Somewhere in my late 20’s I learned about the Sudbury Valley Schools. This is a school founded in 1968 by Daniel Greenburg, a professor who became disillusioned with the way his college students were engaging in their own learning. Forty-eight years later there are a few dozen of these “democratic schools” or “Sudbury Valley Schools” popping up all over the US. One in Seattle is now 20 years old (give or take) and I considered it for my own daughter, but a divorce and a move out of the area prevented it.
This model of education is not like most alternative schools. Programs like Waldorf and Montessori are schools that take standard education and adapt it to better suit children and how they learn, and for some families this is wonderful. Many talented and passionate teachers in traditional standard schools teach in ways that foster enthusiasm, and respect and excitement in their individual classrooms, and some schools are successful in accomplishing those foundational themes school-wide.
But the Sudbury Valley model puts all that on it’s head.
Whereas most schools – traditional and alternative – have as the premise “We are teaching the children” and they monitor, evaluate, and have set standards for the students to meet, the Sudbury Valley School and others modeled after it, do not.
The premise of SVS is children educate themselves.
We are born with the desire and drive to learn. We learn to walk, talk, respond to social cues and learn a vast amount of information in our early years without being formally taught. Children learn through observation, experience and play. In their playing, they take on tasks bigger than themselves, they work out challenges and problems, they assess risk, learn their limits and when to challenge those limits. With enthusiasm and safety of play, they seek and find the new and novel, responding to what they see, hear and experience in their world.
Why do we believe this stops at age 5? What an arbitrary number! Why do we think a child can’t be trusted to learn to read when they are ready and interested to do so?
Why do we believe that children won’t learn the necessary skills to be successful if we don’t force them to learn it when we think it’s the right time to do so?
In fact, we can see now – largely due to the success of the Sudbury Valley School – that if we trust our children, and provide them with resources and support, children WILL, in fact, educate themselves by self-teaching or by seeking out someone to teach them.
This is what the Sudbury Valley School provides.
In operation for 48 years, it has produced hundreds of graduates who have gone on to be successful in higher learning, including prestigious colleges and universities, business, the arts, and trades. The school is run by the students and staff in a democratic way: One person, one vote. Which means the students outnumber the staff by 20 to 1. The students have a vote in hiring and firing practices, school rules (which provide the structure by which a safe, respectful environment can be fostered), and they make up the Judicial Committee who hears the cases when someone is brought up on charges of breaking a rule, and if that student or staff is found guilty, the JC doles out the consequences. Because the rules and the enforcement of the rules are democratically voted on by all, they are respected.
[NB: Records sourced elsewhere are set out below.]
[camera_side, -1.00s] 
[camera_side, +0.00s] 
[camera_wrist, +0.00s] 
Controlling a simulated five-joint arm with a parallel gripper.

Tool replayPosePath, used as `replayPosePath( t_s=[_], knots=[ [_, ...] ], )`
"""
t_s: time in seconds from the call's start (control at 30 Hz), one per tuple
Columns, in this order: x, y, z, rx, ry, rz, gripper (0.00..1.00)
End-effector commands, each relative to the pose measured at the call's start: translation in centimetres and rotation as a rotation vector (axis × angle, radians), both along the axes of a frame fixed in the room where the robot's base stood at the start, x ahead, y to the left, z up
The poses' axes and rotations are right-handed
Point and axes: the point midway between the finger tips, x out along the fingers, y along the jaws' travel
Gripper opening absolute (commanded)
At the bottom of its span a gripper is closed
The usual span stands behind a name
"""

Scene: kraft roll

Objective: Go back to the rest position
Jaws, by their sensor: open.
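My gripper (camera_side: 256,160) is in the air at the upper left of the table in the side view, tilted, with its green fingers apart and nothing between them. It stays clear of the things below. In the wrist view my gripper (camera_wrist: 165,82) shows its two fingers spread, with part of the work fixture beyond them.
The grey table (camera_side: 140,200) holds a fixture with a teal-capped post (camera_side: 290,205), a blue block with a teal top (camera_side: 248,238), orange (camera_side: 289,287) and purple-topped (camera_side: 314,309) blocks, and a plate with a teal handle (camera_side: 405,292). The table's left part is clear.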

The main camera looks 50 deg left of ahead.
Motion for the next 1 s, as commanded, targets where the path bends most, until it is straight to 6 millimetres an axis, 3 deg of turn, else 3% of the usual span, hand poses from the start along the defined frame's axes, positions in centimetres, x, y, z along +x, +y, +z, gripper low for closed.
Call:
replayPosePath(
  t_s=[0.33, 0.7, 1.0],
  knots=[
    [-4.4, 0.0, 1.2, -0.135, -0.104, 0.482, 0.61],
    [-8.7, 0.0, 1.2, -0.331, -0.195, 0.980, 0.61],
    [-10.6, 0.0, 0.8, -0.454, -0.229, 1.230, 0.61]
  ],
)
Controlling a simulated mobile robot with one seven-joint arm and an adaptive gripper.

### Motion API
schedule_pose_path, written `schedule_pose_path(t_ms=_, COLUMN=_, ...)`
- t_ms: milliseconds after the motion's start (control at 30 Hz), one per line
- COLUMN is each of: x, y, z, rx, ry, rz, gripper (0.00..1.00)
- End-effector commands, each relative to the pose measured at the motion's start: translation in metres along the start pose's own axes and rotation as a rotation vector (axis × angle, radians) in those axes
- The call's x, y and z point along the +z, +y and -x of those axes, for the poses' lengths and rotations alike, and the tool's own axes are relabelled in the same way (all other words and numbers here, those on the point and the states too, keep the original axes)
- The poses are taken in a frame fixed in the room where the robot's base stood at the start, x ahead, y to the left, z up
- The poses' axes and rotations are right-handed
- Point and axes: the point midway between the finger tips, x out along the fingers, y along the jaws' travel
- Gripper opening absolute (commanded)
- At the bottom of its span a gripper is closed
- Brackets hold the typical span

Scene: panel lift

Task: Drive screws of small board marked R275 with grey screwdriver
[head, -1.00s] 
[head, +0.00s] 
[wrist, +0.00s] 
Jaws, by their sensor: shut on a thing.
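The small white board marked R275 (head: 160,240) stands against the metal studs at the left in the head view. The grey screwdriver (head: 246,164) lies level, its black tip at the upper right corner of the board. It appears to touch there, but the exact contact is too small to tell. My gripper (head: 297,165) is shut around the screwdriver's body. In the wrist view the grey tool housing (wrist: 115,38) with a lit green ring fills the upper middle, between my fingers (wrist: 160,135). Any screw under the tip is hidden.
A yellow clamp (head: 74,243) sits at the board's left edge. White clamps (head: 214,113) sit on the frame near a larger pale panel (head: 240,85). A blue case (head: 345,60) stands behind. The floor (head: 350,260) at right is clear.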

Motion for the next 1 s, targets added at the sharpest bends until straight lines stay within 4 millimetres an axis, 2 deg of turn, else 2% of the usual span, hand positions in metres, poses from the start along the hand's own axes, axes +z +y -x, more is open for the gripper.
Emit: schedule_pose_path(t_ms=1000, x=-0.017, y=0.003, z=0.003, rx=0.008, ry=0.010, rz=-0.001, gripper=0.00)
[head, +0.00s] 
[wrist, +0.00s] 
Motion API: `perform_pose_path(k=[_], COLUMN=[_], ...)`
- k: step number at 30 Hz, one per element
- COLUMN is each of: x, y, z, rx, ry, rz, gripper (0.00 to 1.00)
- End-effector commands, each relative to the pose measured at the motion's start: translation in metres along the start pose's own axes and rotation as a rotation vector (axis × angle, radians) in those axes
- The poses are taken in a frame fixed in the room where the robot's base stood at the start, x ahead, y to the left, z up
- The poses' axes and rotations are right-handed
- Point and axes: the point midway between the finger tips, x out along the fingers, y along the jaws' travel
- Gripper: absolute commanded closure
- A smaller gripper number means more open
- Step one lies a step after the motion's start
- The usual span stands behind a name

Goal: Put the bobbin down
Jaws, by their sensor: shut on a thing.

Meanwhile, students may be found playing outside, inside on computers, reading, playing games, having discussions, cooking or baking, doing art or science projects, engaging in formal lessons for academics, writing poetry, or plays…it is limitless. The staff, (not teachers), are there to supervise, be available to help if asked, and offer resources if asked.
It’s funny, but when you give the children the responsibility to become the adult they want to be, they will do it.
In my practice, so often I get young clients having behavioral or academic problems in school and I think, “The problem isn’t the kid…it’s the environment and the rules and expectations, lack of freedom and trust placed on the child that is the problem.”
It isn’t unlike trusting them to play unsupervised – without a parent or other adult supervising, school aged children tend to be more careful and cautious.
Without being forced or coerced into learning what they are told, to a level that is approved of by educators, meeting standards that are arbitrarily determined based on our history of education (and that is a fascinating read, I highly recommend reading Peter Gray‘s book Free To Learn, but be warned, he uses strong language to describe traditional schools which may be difficult to absorb without hackles raising if you have been a lover and supporter of the fabulous teachers and schools that do exist), children seem to find their way.
We just need to trust them to do it.